** start of Data excerpt **

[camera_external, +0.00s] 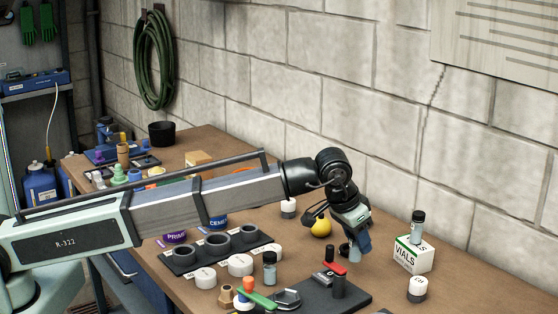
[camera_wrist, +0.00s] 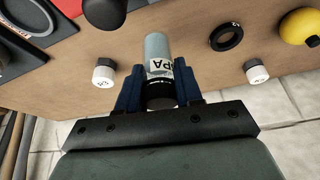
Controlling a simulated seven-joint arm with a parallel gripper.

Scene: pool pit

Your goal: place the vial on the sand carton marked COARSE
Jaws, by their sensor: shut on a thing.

** end of Data excerpt **

### Written exercise
Without including any pictures, reproduce the listing exactly.

### Answer to the exercise
[camera_external, +0.00s] 
[camera_wrist, +0.00s] 
Controlling a simulated seven-joint arm with a parallel gripper.

Scene: pool pit

Your goal: place the vial on the sand carton marked COARSE
Jaws, by their sensor: shut on a thing.

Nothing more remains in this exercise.